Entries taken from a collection

....

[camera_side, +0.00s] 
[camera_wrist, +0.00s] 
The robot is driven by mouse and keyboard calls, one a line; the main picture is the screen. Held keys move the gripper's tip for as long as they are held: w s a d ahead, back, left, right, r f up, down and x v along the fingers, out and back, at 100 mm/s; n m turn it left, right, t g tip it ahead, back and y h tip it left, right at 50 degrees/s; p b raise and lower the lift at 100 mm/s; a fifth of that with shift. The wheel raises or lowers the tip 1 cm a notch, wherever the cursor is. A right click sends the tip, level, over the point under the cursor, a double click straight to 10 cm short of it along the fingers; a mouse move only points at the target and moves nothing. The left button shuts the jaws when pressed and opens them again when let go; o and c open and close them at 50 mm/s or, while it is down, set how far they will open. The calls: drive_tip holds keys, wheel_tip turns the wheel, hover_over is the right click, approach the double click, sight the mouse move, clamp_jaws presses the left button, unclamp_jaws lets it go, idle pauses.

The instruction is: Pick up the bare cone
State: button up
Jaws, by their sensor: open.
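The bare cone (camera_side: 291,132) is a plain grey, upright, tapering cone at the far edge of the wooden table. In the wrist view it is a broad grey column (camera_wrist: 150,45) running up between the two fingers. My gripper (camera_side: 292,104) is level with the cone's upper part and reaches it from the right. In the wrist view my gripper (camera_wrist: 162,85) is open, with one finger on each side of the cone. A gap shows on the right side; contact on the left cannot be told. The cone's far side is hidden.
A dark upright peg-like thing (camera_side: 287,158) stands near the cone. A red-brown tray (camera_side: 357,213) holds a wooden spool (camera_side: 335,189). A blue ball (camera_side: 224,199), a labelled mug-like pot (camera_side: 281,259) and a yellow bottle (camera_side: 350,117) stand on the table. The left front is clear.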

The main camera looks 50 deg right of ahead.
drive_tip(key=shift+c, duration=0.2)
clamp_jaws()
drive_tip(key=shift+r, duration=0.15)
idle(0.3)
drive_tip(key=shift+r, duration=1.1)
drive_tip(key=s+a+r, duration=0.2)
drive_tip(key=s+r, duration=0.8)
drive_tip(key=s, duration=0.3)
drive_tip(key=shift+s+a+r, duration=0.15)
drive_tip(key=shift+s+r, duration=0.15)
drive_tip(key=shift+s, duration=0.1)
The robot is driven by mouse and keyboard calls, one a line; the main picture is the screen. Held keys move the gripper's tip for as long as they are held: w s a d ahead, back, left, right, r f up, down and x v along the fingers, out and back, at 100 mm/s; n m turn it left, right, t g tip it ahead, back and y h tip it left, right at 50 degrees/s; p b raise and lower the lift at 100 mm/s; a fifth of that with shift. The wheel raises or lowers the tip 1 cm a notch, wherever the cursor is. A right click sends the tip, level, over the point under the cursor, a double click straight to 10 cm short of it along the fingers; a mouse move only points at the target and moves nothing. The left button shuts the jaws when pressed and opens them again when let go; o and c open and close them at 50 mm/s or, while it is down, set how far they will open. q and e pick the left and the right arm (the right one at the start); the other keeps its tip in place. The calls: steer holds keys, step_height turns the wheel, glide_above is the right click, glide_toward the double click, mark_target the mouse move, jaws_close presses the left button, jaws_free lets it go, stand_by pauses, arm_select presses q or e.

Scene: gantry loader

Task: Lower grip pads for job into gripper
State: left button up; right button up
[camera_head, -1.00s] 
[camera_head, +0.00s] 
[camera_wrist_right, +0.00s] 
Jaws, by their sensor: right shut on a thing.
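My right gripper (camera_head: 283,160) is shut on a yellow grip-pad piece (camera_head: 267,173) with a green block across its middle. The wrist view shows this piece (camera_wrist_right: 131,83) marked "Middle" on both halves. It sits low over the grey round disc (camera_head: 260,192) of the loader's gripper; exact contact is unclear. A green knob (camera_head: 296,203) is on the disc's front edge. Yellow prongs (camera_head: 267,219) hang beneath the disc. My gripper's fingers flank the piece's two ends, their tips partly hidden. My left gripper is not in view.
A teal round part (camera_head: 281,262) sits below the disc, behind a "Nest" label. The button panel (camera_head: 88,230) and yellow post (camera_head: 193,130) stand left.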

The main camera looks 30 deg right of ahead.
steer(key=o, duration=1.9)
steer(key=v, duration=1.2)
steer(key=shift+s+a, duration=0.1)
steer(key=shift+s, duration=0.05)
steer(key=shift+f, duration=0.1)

....

• [Work to do]:
Among the lines above, find the one with "presses q or e." and the one with "[camera_wrist_right, +0.00s]". Quote both and everything between them, exactly.

• [The output]:
The robot is driven by mouse and keyboard calls, one a line; the main picture is the screen. Held keys move the gripper's tip for as long as they are held: w s a d ahead, back, left, right, r f up, down and x v along the fingers, out and back, at 100 mm/s; n m turn it left, right, t g tip it ahead, back and y h tip it left, right at 50 degrees/s; p b raise and lower the lift at 100 mm/s; a fifth of that with shift. The wheel raises or lowers the tip 1 cm a notch, wherever the cursor is. A right click sends the tip, level, over the point under the cursor, a double click straight to 10 cm short of it along the fingers; a mouse move only points at the target and moves nothing. The left button shuts the jaws when pressed and opens them again when let go; o and c open and close them at 50 mm/s or, while it is down, set how far they will open. q and e pick the left and the right arm (the right one at the start); the other keeps its tip in place. The calls: steer holds keys, step_height turns the wheel, glide_above is the right click, glide_toward the double click, mark_target the mouse move, jaws_close presses the left button, jaws_free lets it go, stand_by pauses, arm_select presses q or e.

Scene: gantry loader

Task: Lower grip pads for job into gripper
State: left button up; right button up
[camera_head, -1.00s] 
[camera_head, +0.00s] 
[camera_wrist_right, +0.00s] 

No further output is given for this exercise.